◆ **Exercise aim**
Select lines where the word "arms" appears.

◇ ◇ ◇

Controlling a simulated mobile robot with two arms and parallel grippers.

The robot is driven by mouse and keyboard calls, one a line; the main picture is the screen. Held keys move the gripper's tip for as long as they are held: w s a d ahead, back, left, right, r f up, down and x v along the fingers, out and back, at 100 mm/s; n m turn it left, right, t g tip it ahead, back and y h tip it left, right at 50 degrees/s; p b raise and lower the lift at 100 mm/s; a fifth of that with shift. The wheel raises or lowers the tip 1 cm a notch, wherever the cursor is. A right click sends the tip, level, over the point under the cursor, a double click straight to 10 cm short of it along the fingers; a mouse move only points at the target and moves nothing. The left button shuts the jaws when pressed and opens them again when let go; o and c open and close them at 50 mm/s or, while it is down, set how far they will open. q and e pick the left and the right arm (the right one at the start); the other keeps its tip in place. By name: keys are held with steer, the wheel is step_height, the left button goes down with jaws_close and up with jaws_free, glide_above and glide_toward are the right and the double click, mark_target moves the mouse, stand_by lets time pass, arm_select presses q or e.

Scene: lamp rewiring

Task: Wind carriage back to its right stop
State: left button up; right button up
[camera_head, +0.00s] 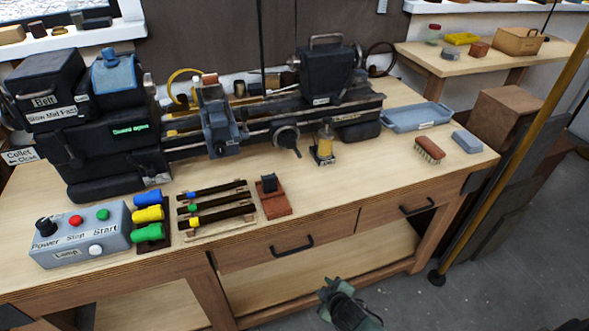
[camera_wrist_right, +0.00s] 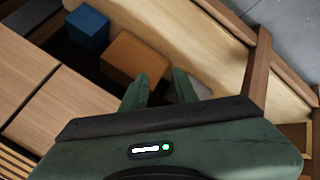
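The lathe carriage (camera_head: 221,128) is a grey-blue block on the dark bed (camera_head: 262,122), close to the headstock (camera_head: 105,130) on the left. A round dark handwheel (camera_head: 287,137) sits on the front of the bed, right of the carriage. The bed runs on to the right past the tailstock (camera_head: 328,72), leaving a wide gap beside the carriage. I cannot make out a separate right stop. My right gripper (camera_head: 337,287) is low in front of the bench, well away from the handwheel. In the right wrist view its fingers (camera_wrist_right: 160,84) are apart with nothing between them. My left gripper is not in view.
An oil bottle (camera_head: 325,143) stands on the bench right of the handwheel. A brush (camera_head: 430,150), a blue tray (camera_head: 417,116) and a control box (camera_head: 80,235) lie around. In the right wrist view, a blue box (camera_wrist_right: 87,28) and an orange-brown box (camera_wrist_right: 135,58) appear beyond my fingers.

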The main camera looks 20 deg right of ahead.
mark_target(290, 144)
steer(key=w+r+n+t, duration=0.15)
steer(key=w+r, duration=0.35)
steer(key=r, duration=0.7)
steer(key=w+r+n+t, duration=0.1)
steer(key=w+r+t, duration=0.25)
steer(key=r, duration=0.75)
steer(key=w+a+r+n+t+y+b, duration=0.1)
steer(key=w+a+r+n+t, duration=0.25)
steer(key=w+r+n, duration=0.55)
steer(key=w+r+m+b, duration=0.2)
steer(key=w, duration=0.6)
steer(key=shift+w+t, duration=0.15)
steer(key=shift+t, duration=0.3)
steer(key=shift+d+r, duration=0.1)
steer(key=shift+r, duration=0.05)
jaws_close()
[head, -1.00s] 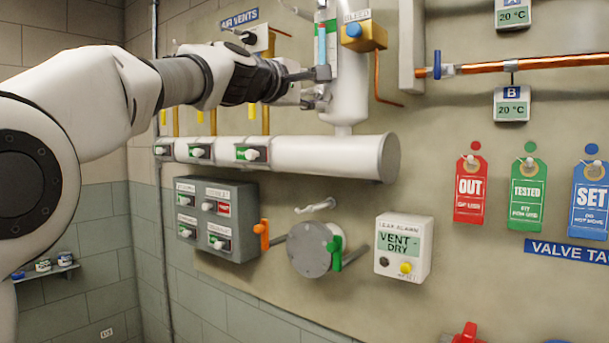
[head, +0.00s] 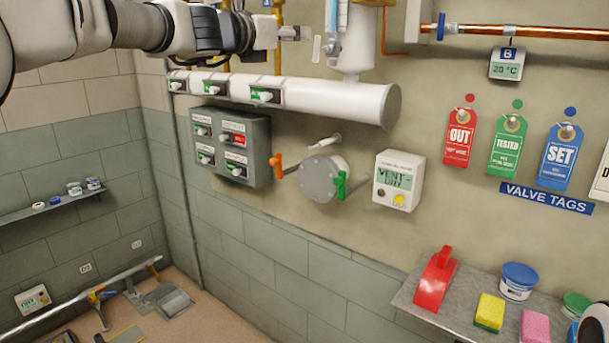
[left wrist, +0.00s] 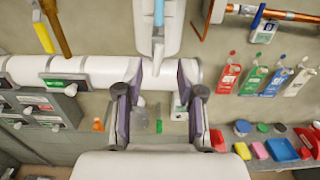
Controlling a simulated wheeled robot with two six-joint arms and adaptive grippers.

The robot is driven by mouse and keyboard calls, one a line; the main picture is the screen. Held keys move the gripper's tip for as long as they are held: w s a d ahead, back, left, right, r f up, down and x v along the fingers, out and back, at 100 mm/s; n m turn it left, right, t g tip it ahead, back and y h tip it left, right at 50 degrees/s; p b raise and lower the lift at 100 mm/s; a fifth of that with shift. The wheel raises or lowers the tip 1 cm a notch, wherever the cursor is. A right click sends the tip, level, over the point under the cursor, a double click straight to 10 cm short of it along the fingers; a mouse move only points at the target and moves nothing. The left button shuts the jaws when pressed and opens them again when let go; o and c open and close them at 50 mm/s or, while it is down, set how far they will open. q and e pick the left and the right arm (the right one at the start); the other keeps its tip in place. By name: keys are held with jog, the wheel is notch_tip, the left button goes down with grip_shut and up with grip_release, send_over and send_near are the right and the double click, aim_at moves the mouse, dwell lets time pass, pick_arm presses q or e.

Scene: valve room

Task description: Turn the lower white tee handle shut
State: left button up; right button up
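A vertical sight glass with a blue column (head: 331,14) stands against a white vessel (head: 357,45); it also shows in the left wrist view (left wrist: 158,14). A small white handle-like piece (head: 317,49) sits at its lower end, beside a white fitting (head: 332,48). I cannot tell exactly how this handle is turned. My left gripper (head: 300,33) is just left of it, apart from it. In the left wrist view its two fingers (left wrist: 158,108) are spread with nothing between them, and the sight glass's lower end lies beyond them. My right gripper is not in view.
A thick white horizontal pipe (head: 330,100) with several labelled switches runs below the left gripper. Under it are a grey switch box (head: 231,147), a round grey flange (head: 322,179) with orange and green levers, and an alarm box (head: 398,180). A shelf (head: 455,312) stands lower right.

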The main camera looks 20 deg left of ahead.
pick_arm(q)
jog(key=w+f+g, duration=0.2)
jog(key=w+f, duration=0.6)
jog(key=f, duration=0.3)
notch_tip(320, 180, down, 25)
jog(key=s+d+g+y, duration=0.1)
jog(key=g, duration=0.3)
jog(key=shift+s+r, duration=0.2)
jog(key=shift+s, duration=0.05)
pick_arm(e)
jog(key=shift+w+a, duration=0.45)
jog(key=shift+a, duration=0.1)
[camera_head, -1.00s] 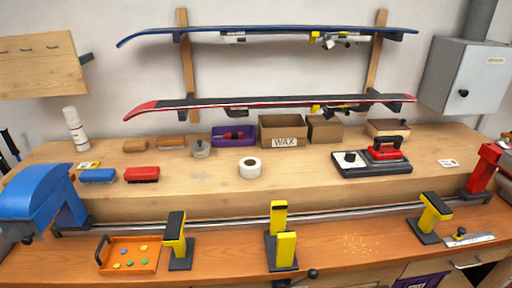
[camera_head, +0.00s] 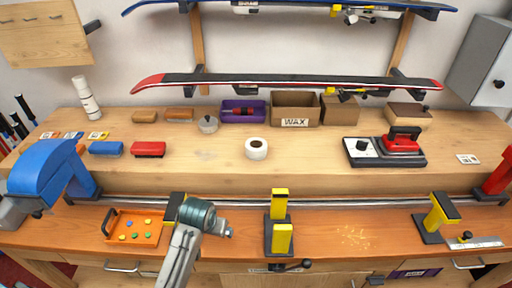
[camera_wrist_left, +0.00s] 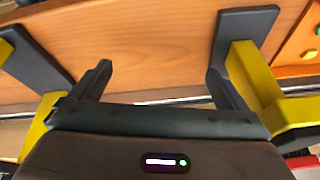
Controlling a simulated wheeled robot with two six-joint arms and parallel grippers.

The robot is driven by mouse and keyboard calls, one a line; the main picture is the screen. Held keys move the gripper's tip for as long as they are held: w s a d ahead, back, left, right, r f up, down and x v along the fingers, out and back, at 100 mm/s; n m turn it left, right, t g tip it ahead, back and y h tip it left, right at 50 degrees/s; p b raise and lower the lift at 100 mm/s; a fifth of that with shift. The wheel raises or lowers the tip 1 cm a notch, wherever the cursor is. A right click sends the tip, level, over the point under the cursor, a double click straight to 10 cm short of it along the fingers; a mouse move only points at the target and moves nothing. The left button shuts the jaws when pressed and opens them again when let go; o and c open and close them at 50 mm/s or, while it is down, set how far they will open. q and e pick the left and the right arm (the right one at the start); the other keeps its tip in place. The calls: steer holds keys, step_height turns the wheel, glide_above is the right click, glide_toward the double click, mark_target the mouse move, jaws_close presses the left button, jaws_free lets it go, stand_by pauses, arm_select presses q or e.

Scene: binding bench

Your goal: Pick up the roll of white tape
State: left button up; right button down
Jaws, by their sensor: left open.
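The roll of white tape (camera_head: 256,148) stands on the raised wooden shelf of the bench, near the middle of the head view. It does not show in the left wrist view. My left arm (camera_head: 196,215) reaches in from the bottom of the head view, over the lower front bench, in front and to the left of the tape and well apart from it. In the left wrist view my left gripper (camera_wrist_left: 158,78) is open, with nothing between its fingers and the orange-brown bench below. My right gripper is in neither view.
Yellow-and-black ski stands (camera_head: 280,222) rise from the front bench on both sides of my left gripper. An orange tray (camera_head: 108,238) sits to the left. A metal rail (camera_head: 345,202) runs before the shelf. The waxing iron (camera_head: 402,142) stands right of the tape.

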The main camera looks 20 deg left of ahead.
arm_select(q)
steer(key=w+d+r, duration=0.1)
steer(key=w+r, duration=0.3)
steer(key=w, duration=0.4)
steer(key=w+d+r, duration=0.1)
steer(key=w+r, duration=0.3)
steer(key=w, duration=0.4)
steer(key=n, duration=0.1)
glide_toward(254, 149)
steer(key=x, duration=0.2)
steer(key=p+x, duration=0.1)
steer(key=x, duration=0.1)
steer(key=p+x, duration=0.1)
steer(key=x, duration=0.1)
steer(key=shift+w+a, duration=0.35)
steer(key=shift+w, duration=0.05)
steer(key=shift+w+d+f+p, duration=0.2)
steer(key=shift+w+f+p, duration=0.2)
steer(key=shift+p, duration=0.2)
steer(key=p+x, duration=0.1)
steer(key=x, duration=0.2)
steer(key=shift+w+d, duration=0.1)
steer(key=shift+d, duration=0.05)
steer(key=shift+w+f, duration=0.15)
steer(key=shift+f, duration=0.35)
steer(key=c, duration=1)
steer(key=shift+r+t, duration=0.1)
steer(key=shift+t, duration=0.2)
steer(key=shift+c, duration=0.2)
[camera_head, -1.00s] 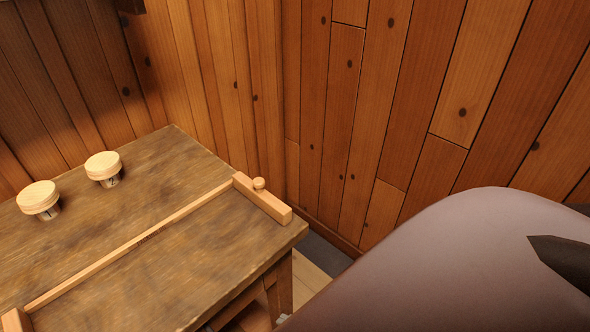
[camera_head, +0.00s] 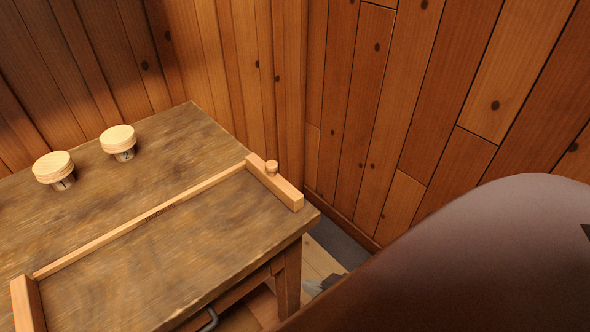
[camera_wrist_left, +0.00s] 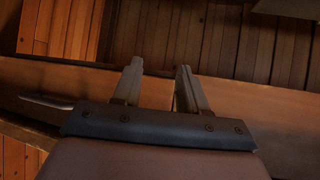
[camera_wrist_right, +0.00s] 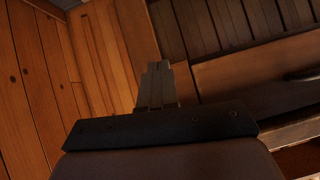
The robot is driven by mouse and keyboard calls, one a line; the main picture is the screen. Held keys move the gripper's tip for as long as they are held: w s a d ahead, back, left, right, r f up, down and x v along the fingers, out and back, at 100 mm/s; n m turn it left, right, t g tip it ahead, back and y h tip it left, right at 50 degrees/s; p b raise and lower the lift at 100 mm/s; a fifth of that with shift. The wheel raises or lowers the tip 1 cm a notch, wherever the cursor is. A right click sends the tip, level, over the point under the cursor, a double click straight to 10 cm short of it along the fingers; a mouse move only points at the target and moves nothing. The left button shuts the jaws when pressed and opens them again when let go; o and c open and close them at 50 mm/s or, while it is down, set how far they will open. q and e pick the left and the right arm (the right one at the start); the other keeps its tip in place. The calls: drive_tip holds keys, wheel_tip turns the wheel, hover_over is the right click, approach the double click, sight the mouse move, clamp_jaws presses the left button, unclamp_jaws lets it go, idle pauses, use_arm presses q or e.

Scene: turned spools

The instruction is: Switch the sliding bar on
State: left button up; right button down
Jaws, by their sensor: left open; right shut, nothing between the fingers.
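A long thin pale wooden bar (camera_head: 140,221) lies on the tabletop between two wooden end blocks. The right block (camera_head: 276,184) carries a small round knob (camera_head: 272,166); the left block (camera_head: 27,303) is partly cut off by the frame. I cannot tell which part slides. My right gripper (camera_head: 320,284) is partly visible beyond the table's right edge, low and apart from the bar, largely hidden by my arm. It is shut and empty in the right wrist view (camera_wrist_right: 158,72). My left gripper (camera_wrist_left: 158,75) is open and empty in the left wrist view, outside the head view.
The worn wooden table (camera_head: 190,255) also bears two round-topped wooden pieces, a left one (camera_head: 53,167) and a right one (camera_head: 118,139). A dark metal handle (camera_head: 208,320) shows on its front. Plank walls (camera_head: 370,110) close off the back and right sides.

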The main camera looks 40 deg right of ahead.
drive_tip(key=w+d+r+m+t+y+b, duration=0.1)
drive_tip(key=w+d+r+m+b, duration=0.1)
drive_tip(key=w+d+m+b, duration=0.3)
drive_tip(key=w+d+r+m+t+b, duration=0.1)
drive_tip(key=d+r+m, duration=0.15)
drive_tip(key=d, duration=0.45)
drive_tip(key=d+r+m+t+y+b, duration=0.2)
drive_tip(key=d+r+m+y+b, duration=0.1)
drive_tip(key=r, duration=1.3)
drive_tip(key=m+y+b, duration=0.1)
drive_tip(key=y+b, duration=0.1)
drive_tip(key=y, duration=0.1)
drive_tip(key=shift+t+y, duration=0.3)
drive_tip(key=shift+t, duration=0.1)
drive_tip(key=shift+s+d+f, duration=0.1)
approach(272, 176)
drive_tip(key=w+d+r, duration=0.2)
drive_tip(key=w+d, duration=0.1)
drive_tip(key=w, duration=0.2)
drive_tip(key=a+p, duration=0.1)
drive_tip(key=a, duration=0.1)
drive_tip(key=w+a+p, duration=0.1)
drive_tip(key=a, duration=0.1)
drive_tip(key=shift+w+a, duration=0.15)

◇ ◇ ◇

◆ **The result**
Controlling a simulated mobile robot with two arms and parallel grippers.
Controlling a simulated wheeled robot with two six-joint arms and adaptive grippers.
Controlling a simulated wheeled robot with two six-joint arms and parallel grippers.

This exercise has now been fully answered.